The fact you've been able to play Grim Fandango Remastered on your TV and in handheld form elsewhere for years doesn't matter one bit, because this gem of a game is still as enchanting and evocative as it was the first time you popped open that oversized cardboard box back in PC in 1998. Here and now on Nintendo Switch, this port looks and runs noticeably smoother than its fellow portable versions thanks to Double Fine's deft adjustments, so if whether you've already joined Manny on his afterlife odyssey or this is your first time among the dead, Switch is 100 percent better for its inclusion.
Despite being a three-plus-year-old port, Bayonetta 2 shines brightest on Nintendo Switch. It runs without a hitch at 60fps, looks incredible in both TV and tabletop modes and offers an addictive free-flowing combat formula that sprinkles in platforming, light exploration and a ridiculous story to create something that you simply need to experience. If you've never played it for before, you're in for a treat. If you've already played it, it's even more bewitching as a handheld gem.

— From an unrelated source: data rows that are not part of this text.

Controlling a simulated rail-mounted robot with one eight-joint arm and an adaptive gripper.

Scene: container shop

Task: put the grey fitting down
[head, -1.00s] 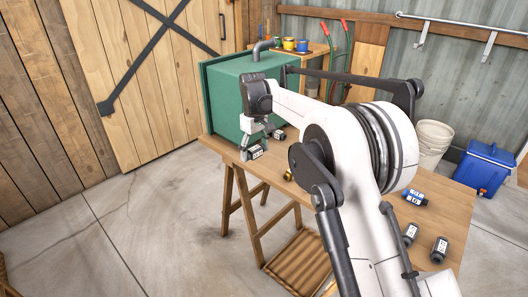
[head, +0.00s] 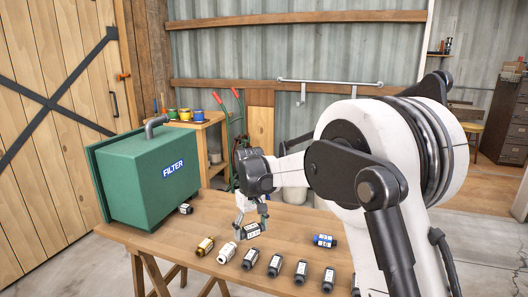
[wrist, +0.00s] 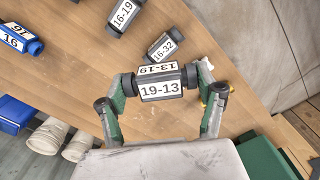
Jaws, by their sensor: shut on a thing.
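My gripper (head: 250,229) is shut on a grey fitting (head: 252,231) with white labels, over the middle of the workbench (head: 150,240). In the wrist view the grey fitting (wrist: 161,84) lies crosswise between the two fingertips, one at each end, and its label reads 19-13. It looks larger than the fittings beyond it, so it seems to be held above the wood. I cannot tell the exact gap below it.
A green FILTER box (head: 150,190) stands at the bench's left, with a dark fitting (head: 186,208) beside it. A brass fitting (head: 204,246), a white fitting (head: 227,252) and several dark fittings (head: 275,265) line the front. A blue fitting (head: 325,241) lies right. Bare wood lies between.

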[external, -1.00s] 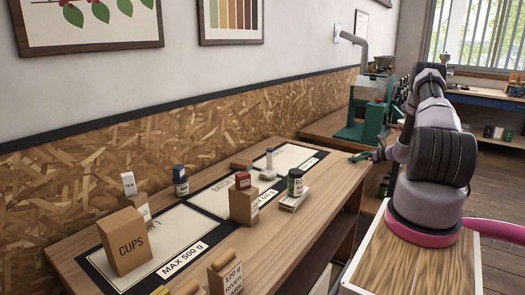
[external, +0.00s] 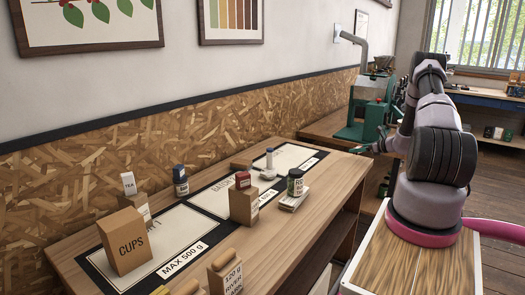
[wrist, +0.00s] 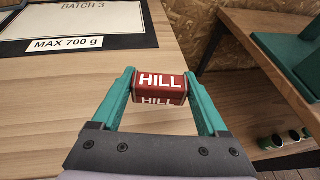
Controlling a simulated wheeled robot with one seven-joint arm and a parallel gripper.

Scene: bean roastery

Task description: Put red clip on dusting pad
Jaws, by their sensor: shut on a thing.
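My gripper (wrist: 159,74) is shut on a red block-shaped piece (wrist: 171,89) with HILL in white letters, held between its two green fingers. I cannot tell for sure that this is the red clip. In the external view my gripper (external: 363,150) is at the far right end of the wooden table; the held piece does not show clearly there. I cannot make out which thing is the dusting pad.
A green machine (external: 365,115) stands beyond. Bare wood lies under my gripper.

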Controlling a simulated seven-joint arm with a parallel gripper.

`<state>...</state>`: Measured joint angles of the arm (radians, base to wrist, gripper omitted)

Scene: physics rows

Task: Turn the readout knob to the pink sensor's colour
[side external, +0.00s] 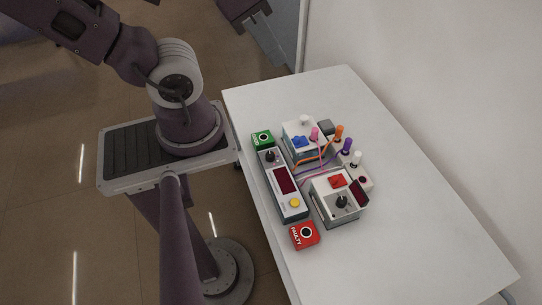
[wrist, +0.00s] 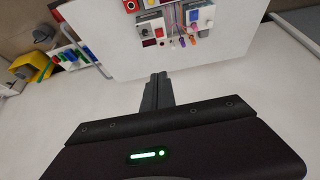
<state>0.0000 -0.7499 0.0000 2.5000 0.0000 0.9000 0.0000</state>
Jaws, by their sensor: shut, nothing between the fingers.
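In the side external view, a long pale box (side external: 292,206) lies along the table's near side, with a dark red display (side external: 285,180), a dark knob (side external: 270,156) and a yellow button (side external: 295,202). A second box (side external: 325,190) carries a red switch (side external: 338,182), a black knob (side external: 342,202) and a small dark red display (side external: 359,191). The knobs' pointing directions are too small to read. My gripper (wrist: 157,78) is shut and empty in the wrist view, apart from the equipment.
Orange (side external: 339,133), purple (side external: 347,146) and white (side external: 356,158) pegs stand on the right, with cables running among the boxes. A green tile (side external: 263,138) and a red "FAULTY" tile (side external: 304,235) flank the long box. The white table (side external: 430,235) is clear towards the right.

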Less of a game, and more of an interactive story with some light platforming and exploring to tie it all together, Night In The Woods is one of the most rewarding experiences you can play on Nintendo Switch. A curio better played for yourself than described by us, it's an indie title that will no doubt leave an impression with its enchanting soundtrack, disarming story and instantly identifiable character arcs. Both strange and wonderful in equal measure, few games are as easy to recommend as this.
It's taken three years to get here, but the long journey hasn't dulled Armello's blades. From the deep tactics of its living board game gameplay to the sheer charm of its world-building and character designs, it's a turn-based quest filled with back-stabbing, political power plays and rampaging monsters that's different each and every time you play. It's at its absolute best when played in multiplayer, that human factor making for an even more predictable battle for the corrupted throne. You'd be doing yourself a disservice not to add this anthropomorphic tale to your wish list.

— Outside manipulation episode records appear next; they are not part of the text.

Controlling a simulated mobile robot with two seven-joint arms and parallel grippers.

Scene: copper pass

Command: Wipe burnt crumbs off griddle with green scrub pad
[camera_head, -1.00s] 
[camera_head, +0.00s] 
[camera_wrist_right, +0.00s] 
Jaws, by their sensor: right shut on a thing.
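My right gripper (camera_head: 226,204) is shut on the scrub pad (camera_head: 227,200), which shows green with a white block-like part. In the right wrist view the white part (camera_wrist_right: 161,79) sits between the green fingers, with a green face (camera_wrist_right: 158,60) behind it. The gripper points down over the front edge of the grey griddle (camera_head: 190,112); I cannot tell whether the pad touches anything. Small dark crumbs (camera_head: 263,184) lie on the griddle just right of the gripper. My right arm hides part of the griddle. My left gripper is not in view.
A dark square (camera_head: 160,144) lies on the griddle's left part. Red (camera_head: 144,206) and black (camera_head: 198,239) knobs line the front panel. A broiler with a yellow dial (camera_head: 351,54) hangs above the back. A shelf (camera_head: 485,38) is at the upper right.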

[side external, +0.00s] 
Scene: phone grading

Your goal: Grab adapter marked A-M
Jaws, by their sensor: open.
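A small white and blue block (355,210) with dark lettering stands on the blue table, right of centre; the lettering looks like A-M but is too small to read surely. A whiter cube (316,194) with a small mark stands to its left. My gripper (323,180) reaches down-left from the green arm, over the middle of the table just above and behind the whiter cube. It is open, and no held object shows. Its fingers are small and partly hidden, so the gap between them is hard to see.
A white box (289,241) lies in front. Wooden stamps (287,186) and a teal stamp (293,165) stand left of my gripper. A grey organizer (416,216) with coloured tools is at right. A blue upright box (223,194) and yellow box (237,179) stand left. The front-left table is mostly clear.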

While it is a five-year-old game, there's no denying the cultural and developmental impact Gone Home has had on the game industry. Both as a near-perfect exercise in interactive storytelling and an example of how to handle complex and very real ideas in a game, only Life is Strange has ever come close to matching its significance. While there still isn't much ‘game' to be found here, the story you unravel through exploring an empty home will stay with you long after you've put down your Switch. Essential.
It really doesn't matter that Firewatch came out over two and a half years ago, because it's just as engrossing and enchanting as it was the first time around. From the warm glow of its forests in the morning summer light to the subtle tension of exploring a rocky gorge in the isolating silence of night, Shoshone National Forest is a character in its own right. With a story that's both funny and heartbreaking – and enhanced by some brilliant performances by its two central actors – this is an essential purchase, irrespective of whether you're playing it for the first time on Switch or simply using it as an excuse to revisit an old favourite.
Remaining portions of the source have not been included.